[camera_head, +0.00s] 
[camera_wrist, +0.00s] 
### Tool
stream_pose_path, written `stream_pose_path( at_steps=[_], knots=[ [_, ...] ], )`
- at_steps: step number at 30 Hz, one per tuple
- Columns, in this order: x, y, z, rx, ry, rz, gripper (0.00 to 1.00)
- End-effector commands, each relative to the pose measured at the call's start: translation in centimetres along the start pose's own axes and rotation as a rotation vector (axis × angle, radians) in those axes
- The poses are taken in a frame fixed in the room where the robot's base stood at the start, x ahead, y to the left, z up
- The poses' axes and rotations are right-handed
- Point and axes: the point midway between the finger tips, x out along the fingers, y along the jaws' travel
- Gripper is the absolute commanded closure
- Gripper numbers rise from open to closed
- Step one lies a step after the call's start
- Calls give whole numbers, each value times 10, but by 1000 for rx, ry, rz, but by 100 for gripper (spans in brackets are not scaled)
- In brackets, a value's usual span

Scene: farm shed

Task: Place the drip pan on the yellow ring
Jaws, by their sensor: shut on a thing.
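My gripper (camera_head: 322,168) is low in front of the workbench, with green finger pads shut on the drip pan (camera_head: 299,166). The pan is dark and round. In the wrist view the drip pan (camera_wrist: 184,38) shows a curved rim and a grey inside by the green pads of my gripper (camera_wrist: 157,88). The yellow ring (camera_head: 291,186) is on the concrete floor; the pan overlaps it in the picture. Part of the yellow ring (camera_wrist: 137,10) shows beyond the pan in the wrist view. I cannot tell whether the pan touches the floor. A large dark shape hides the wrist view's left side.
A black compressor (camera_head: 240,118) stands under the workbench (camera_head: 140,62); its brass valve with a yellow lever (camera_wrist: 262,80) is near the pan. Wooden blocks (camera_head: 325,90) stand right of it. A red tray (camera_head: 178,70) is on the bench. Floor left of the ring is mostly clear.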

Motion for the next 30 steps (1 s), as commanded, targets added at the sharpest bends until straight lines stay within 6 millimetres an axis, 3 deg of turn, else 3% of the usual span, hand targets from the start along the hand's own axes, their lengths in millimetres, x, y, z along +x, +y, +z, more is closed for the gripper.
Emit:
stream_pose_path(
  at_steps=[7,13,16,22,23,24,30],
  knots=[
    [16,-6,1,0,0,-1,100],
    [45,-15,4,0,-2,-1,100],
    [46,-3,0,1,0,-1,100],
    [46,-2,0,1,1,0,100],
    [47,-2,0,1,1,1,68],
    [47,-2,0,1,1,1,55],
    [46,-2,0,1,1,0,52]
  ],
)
^^^^
> Task
Count how many lines of the listing above include "each" and report that number alone.

> Answer to the exercise
2